These lines are worth quoting merely as a definite indication of the change in spirits that had come over the poet. Doubtless, for all the angry de Quincey has written to the contrary, Coleridge was in a comparatively healthy condition both mentally and physically in these closing years, nor could he have made the favourable impression upon the illuminati of Bonn had he been still addicted to excess of opium. An easier mind prompted him to take further holiday during the year, for we have a record of a week with Charles and Mary Lamb, who were then at Enfield Chase, and a month at Ramsgate towards the beginning of the winter. In the following year his well-beloved daughter Sara married her cousin Henry Nelson Coleridge, who, in the spring of 1830, resumed the Table Talk records that do so much to show us the extent, variety, and penetration of the poet's comments upon men and things.

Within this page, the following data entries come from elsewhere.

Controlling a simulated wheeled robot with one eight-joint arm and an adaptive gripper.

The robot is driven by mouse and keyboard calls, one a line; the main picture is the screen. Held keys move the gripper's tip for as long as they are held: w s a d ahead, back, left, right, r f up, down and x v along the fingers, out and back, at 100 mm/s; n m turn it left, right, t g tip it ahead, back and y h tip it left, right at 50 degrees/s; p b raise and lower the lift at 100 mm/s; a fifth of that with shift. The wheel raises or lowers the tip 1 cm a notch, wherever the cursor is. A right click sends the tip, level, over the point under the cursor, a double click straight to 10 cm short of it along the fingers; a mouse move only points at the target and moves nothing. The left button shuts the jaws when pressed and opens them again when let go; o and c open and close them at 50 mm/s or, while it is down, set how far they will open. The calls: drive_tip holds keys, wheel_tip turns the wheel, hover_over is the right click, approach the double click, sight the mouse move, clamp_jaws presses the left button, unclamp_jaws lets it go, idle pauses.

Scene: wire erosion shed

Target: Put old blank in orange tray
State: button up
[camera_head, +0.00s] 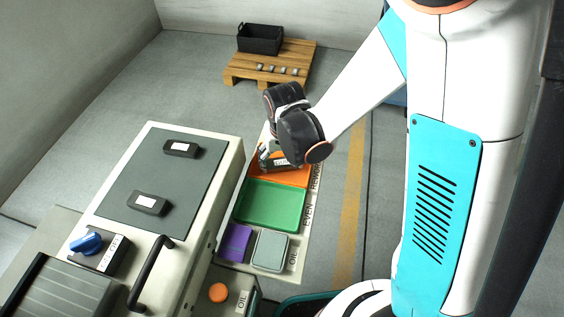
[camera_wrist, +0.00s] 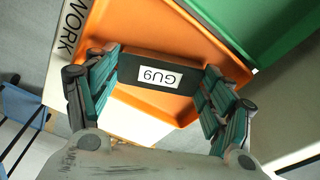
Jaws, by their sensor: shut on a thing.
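The block also shows in the head view (camera_head: 281,162), partly hidden by my gripper. The orange tray (camera_head: 295,177) lies under my gripper; it fills much of the wrist view (camera_wrist: 150,32) behind the block. The block is over the tray's inside. I cannot tell whether it touches the floor of the tray. My wrist hides part of the tray in the head view.
Two dark labelled blocks (camera_head: 182,148) (camera_head: 148,203) rest on the machine top (camera_head: 165,175) at left. A pallet (camera_head: 268,75) with a black crate (camera_head: 260,39) stands behind.

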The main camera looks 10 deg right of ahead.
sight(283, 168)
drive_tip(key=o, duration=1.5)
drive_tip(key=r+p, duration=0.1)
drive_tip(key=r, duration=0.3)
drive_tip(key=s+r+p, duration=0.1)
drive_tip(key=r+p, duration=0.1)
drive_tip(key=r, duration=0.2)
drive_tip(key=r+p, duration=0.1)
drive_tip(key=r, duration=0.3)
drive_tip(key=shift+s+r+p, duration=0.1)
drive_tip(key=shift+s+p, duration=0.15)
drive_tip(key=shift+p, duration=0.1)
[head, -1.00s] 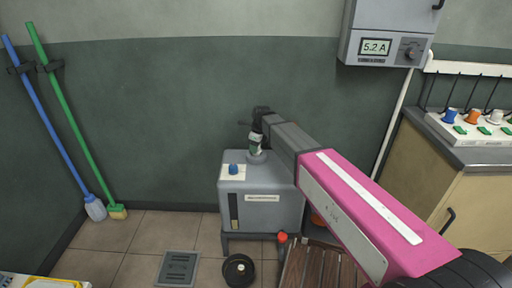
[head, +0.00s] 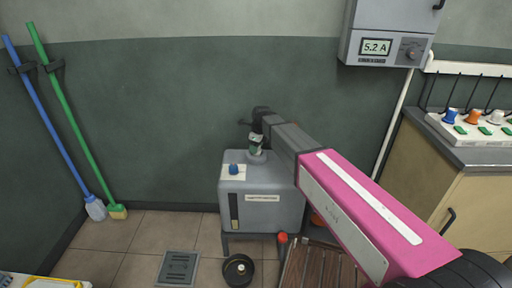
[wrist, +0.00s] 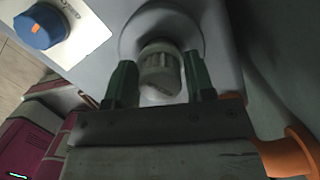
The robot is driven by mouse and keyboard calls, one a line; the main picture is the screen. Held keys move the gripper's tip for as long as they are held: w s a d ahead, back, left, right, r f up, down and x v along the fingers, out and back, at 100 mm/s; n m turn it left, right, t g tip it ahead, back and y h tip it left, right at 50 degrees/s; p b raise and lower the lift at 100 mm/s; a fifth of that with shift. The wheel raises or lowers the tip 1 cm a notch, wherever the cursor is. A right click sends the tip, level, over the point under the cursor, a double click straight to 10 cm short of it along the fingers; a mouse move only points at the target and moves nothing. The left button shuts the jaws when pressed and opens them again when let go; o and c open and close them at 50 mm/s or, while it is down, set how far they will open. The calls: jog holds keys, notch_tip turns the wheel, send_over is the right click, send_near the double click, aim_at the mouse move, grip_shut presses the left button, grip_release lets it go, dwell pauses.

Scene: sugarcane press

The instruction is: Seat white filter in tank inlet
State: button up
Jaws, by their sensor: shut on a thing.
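The white filter (wrist: 160,72) is a ribbed cap-like piece between the two green fingers of my gripper (wrist: 160,82) in the wrist view. My gripper is shut on it. The filter's far end is over the round grey tank inlet (wrist: 198,32), lined up with it. I cannot tell how deep it sits. In the head view my gripper (head: 257,143) points down at the top of the grey tank (head: 285,208), right at the inlet collar (head: 257,158). The filter is too small there to make out clearly.
A blue knob (head: 234,169) on a white plate stands left of the inlet on the tank top. A dark round thing (head: 238,270) and a floor drain (head: 178,267) lie in front. A wooden slatted surface (head: 318,272) is at right. The wall is close behind.

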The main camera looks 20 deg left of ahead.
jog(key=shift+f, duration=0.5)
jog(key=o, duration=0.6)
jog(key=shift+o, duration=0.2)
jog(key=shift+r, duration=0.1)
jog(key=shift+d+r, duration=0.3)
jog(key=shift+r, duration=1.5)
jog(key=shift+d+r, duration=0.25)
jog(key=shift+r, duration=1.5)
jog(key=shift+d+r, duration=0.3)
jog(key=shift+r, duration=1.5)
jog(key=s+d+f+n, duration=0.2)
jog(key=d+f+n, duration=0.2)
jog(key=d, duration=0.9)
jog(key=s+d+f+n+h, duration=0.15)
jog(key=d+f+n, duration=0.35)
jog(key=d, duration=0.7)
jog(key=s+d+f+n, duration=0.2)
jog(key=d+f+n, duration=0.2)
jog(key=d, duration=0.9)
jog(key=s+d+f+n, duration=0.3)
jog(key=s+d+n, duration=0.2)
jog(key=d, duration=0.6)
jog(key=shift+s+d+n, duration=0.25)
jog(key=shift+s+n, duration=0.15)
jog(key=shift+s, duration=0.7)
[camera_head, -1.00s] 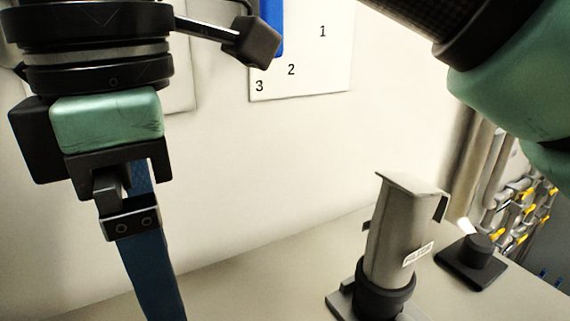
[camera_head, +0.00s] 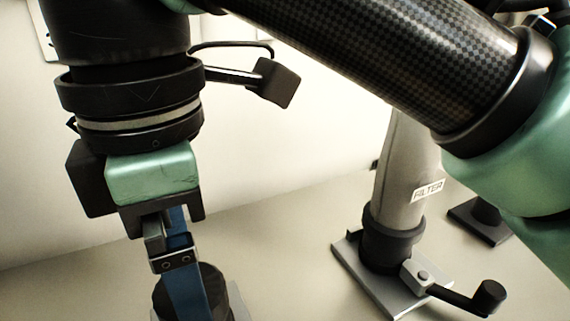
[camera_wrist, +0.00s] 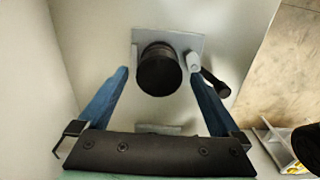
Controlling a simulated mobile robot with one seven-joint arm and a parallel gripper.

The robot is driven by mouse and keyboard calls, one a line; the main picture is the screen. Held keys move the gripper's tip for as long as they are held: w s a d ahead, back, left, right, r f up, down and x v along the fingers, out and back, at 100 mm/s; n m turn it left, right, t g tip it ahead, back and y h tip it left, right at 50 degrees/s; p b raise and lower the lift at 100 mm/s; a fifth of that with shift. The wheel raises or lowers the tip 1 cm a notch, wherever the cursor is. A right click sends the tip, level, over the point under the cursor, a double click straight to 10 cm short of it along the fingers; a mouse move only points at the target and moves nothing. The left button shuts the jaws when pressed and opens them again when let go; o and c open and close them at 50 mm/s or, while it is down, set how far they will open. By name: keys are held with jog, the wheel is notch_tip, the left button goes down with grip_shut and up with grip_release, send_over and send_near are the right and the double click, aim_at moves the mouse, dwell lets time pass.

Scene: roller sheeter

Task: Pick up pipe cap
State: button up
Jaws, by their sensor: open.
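A dark round cap, which looks like the pipe cap (camera_wrist: 160,70), sits on a grey square plate (camera_wrist: 195,43) in the wrist view. In the head view a dark cylinder (camera_head: 216,288) shows low in the picture, partly hidden behind a blue finger and cut by the bottom edge. My gripper (camera_wrist: 158,75) is open and empty, with its two blue fingers to the left and right of the cap in the wrist view. In the head view my gripper (camera_head: 186,285) points down in front of the cylinder. I cannot tell the remaining height.
A grey pipe labelled FILTER (camera_head: 402,165) stands right of my gripper on a plate with a black-knobbed lever (camera_head: 460,297). A dark lever (camera_wrist: 215,84) sits right of the cap. The wall is behind.

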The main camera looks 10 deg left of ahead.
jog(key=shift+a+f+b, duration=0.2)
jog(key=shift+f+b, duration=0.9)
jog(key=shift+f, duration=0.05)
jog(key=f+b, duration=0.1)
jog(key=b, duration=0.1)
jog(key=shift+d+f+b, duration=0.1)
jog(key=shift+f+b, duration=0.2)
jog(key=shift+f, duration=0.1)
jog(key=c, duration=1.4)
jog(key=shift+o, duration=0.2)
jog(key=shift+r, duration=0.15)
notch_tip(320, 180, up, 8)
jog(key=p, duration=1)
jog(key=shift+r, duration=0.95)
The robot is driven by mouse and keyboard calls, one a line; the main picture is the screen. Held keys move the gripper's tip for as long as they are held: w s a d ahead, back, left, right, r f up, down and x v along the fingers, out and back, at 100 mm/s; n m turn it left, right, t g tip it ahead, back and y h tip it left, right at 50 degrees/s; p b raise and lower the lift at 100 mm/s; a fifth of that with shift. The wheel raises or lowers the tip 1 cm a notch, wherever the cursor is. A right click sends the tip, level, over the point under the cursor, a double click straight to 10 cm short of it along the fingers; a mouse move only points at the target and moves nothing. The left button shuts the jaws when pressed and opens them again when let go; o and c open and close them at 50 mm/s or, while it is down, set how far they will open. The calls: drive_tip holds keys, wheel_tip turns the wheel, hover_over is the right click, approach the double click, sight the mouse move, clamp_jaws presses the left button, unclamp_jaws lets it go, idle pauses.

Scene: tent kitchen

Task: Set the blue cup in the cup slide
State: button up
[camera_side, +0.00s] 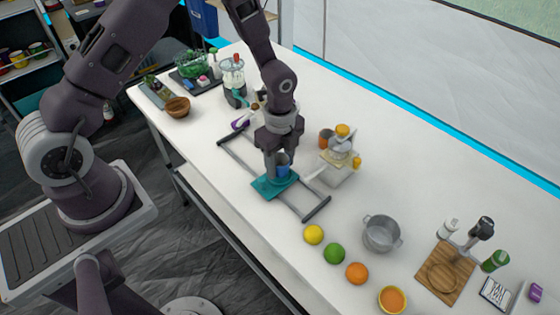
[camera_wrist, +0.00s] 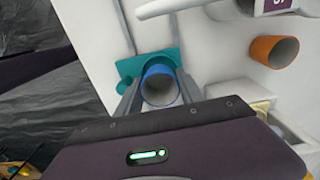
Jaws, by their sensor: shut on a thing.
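The blue cup (camera_side: 284,171) is upright between the fingers of my gripper (camera_side: 278,166), which is shut on it. In the wrist view the cup (camera_wrist: 160,92) shows its open mouth, with a grey finger on each side. The cup slide is a teal carriage (camera_side: 265,189) on a dark rail frame; its teal plate (camera_wrist: 131,66) also shows in the wrist view, around and behind the cup. The cup is over or in the carriage; my gripper hides its base, so I cannot tell whether it rests there.
A juicer-like machine (camera_side: 341,160) and an orange cup (camera_side: 326,137) stand just right of the slide. A yellow fruit (camera_side: 313,234), a lime (camera_side: 334,253) and a grey pot (camera_side: 382,233) lie towards the front right. A blender (camera_side: 234,82) and wooden bowl (camera_side: 177,107) are at the left.

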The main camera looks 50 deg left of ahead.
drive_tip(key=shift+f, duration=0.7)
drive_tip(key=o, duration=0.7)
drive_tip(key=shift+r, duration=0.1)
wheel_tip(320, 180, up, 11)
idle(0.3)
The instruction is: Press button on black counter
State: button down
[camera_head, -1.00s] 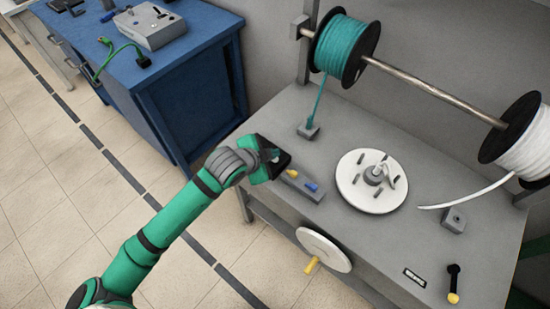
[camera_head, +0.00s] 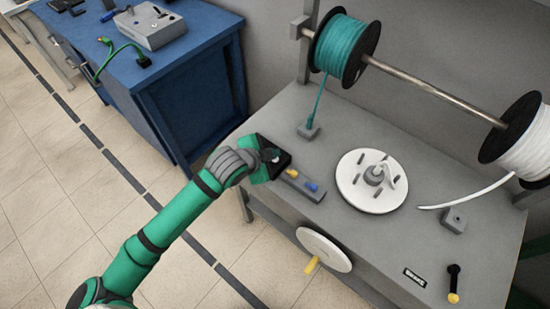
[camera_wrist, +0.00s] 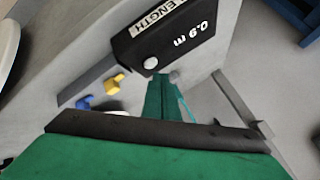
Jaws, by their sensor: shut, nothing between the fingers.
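The black counter (camera_wrist: 180,40) fills the upper middle of the wrist view, with a white "LENGTH" label and a "0.9 m" reading. I cannot tell whether the fingertips touch the counter. In the head view the counter (camera_head: 273,150) is partly hidden by my wrist.
Yellow and blue knobs (camera_head: 312,187) sit on a grey block right beside the counter. A white winding disc (camera_head: 352,185), a teal spool (camera_head: 345,45) and a white spool (camera_head: 525,140) are further right. A crank wheel (camera_head: 322,248) is on the bench front. A blue cabinet (camera_head: 195,100) stands left.

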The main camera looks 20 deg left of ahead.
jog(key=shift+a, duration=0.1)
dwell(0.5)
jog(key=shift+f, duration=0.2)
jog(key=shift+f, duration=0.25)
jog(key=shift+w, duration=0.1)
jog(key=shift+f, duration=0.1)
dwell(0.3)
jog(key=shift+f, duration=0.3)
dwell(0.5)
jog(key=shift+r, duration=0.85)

In this year Coleridge published, through the London firm of Hurst, Chance & Co., his remarkable essay "On the Constitution of the Church and State, according to the idea of each," a publication said to have been the foundation of the famous Oxford Movement.

This year saw the death of George IV, and of the pensions of the Associates of the Royal Literary Society. King William IV pleaded that his very reduced income made it impossible for him to continue the grants of his predecessor, but a strong private representation to Lord Brougham led to the offer of a private grant of £200 to Coleridge, who declined to receive it. Hookham Frere undertook to pay the pension annually as long as Coleridge lived, and the Treasury compounded with King William's conscience by paying a sum of £300 in settlement of further liabilities.

It is well that there were friends at hand in these latter days, for the star of Coleridge had set; he was to publish nothing more. His mind retained its pristine vigour, but his body was failing fast. Wordsworth, Lamb, Crabb Robinson, Walter Savage Landor, Harriet Martineau, Emerson and Poole were among the visitors to Highgate, where the poet, now seldom able to leave the house, waited with patience and resignation for the hour to come when "the dust returns to earth as it was, and the spirit unto God who gave it." He rallied sufficiently to attend the baptism of his granddaughter Edith, and in 1833 he went to the meeting of the British Association at Cambridge, the return to his old haunts being the occasion of great emotion. Too weak to rise betimes, he received old friend and new in his bedchamber. Then he returned to Highgate, never again to leave the Gillmans' hospitable house. In May 1834 his old and faithful comrade Thomas Poole, the man our memory loves to dwell upon, visited him, and Coleridge remarked that all the incidents of his life were now seen by him in a clear light "reconciled and harmonised." A bad attack of weakness in the last days of July was the signal of the end. In his last hours he communicated to his pupil J. H. Green a statement of his religious philosophy, and tired by the supreme effort passed peacefully from the lesser to the greater sleep. He was buried on August 2, in the Churchyard at Highgate. He had written his own epitaph not a year before he died, and no excuse is needed for its quotation here. There are several versions, differing but slightly from each other:

"Stop, Christian Passer-by! Stop, Child of God!

And read with gentle heart. Beneath this sod

There lies a Poet: or what once was He,

O lift thy soul in prayer for S. T. C.

That He who many a year with toil of breath

Found death in life, may here find life in death.